From Uncle, regarding the backlash against his (and sometimes my) use of “shall not be infringed” as a pejorative.
We all are shall not be infringed types. Some of us realize that there will be infringements and there are infringements. It’s just that we choose to work within the existing system to address those infringements. Where the SNBI, in my opinion, is misguided is that there only responses is some variation of what part of shall not be infringed don’t you understand? While the purists and gun nuts (of which I’m one) like that talk, it’s not real conducive to changing hearts and minds to tell people that if they don’t like, you’re going to shoot them. Just sayin’.
It shouldn’t really be a surprise to any of my long time readers that I agree with him; I still have to be convinced that our system is broken beyond repair, and as such I still advocate a more moderate approach.
But he’s right when he says that we’re all “shall not be infringed” types – he and I both advocate for things like nationwide carry, less regulation on NFA items, etc; we just still are playing inside the system right now.
The goal is to move the ball forward. My belief isthat the only way that will happen is when gun ownership and use is unremarkable. When the idea of banning firearms is as silly as the idea of banning toasters. To do that, we have to convince lots and lots of people that we are normal. I agree with the SNBI folks in principle….but we are not there yet.
It’s always seemed to me that taking an approach which alienates people and marginalizes your message is pretty much doomed to fail.
Mike, I’m intrigued by your post, because it could be read to apply to the people being labeled as “SNBI” or to the people doing the labeling.
Well played, sir.
. . . less regulation on NFA items . . .
By “less regulation,” do you mean none at all? How one reconciles any other meaning with shall not be infringed is difficult for me to imagine. Sure, I can see reconciling “less regulation” with “shall not be infringed . . . much,” but otherwise, I think we’re talking about two irreconcilably different definitions of “shall not be infringed”–and I think a dictionary backs mine up a lot better.
I can’t speak for Ahab, but pretty much, if I can get less regulation on NFA firearms, I’ll take it. If I can get no regulation on NFA firearms, I’ll take that too. But I’ll not worry about the latter until someone has already offered me the former and I’ve accepted it. No one is even offering me the former right now, let alone the latter.
Sebastian’s pretty close – I believe that “shall not be infringed” means that; but before I can get to “no infringements” on NFA weapons, I’ve got to get “less infringements” first.
Here’s the problem (as I see it): what, exactly, is “infringement” and what isn’t “infringement.” If a law “touches and concerns” the right, is the mere “touching and concerning” enough to call that law an infringement, or is it something different?

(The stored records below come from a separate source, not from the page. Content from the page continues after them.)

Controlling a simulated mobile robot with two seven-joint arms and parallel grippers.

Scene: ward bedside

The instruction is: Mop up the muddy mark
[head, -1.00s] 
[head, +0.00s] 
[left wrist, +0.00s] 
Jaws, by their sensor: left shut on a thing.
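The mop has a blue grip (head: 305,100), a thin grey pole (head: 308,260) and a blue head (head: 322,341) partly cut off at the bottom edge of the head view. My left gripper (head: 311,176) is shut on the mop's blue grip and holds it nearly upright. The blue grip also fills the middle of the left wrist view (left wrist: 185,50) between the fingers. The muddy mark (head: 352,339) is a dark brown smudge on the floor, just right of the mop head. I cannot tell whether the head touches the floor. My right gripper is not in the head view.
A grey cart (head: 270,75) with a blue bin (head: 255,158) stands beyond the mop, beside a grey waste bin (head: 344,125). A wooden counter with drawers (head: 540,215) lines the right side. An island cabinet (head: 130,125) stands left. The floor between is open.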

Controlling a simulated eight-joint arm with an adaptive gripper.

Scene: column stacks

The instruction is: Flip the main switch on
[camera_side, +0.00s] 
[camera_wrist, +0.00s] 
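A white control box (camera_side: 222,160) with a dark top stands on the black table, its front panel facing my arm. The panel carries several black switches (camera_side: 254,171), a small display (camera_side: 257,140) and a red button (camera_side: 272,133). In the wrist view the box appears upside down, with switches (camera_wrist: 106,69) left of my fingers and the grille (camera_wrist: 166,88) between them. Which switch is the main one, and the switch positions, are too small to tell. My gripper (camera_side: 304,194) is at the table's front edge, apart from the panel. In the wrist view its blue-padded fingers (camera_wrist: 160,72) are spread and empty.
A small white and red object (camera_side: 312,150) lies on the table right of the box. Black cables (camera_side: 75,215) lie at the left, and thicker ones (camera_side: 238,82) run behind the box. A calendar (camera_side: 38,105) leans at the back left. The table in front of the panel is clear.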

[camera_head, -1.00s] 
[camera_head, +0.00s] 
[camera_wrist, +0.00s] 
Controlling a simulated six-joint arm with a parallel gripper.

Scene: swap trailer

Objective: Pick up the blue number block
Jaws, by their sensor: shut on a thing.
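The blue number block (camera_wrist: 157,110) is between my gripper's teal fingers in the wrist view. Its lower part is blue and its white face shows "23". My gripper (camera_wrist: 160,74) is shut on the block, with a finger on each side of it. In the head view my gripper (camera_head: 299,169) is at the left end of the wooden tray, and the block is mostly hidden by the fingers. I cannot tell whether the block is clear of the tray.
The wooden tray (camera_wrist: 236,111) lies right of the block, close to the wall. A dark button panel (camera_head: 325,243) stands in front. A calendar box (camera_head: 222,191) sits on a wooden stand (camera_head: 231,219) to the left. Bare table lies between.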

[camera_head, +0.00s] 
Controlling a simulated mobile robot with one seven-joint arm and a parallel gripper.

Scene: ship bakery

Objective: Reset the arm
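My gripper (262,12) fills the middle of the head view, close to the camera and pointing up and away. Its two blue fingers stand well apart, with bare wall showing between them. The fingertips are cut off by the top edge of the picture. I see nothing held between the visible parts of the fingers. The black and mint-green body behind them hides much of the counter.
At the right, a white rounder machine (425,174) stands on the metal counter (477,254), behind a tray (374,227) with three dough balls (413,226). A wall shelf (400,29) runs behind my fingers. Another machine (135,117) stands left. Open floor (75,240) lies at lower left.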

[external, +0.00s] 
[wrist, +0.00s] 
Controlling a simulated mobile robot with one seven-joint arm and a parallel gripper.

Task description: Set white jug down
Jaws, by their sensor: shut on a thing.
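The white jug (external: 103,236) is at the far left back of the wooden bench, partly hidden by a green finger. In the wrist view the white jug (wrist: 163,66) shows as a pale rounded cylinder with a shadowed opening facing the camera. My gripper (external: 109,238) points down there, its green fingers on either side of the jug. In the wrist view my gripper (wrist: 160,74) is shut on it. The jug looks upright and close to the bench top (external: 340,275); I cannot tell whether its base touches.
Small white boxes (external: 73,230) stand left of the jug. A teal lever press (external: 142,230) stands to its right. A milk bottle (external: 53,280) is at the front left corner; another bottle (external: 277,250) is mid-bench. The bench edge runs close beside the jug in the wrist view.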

My “default” position could probably be best summed up as “very few (substantive) laws,” rather than “no infringement” versus “less infringement.” I can’t in good conscious say “no laws” because, sadly, I have an active enough imagination to come up with a scenario where a law may (or possibly should) be in place (e.g. mass murderers, rapists, and so on) that a “no law” position would leave open. (Unless there is some other mechanism, such as a hunting season on convicted rapists. But, isn’t that also a law or regulation?)
Is the NFA procedure overly infringing? I lean towards yes – but getting the courts to agree will take time and effort (not just us talking about it over a metaphorical drink). Is Form 4473 overly infringing? There I’m not sure – but if the NFA regs stopped at using 4473 for current (and new!) “NFA items” that is certainly a better position than what we have now.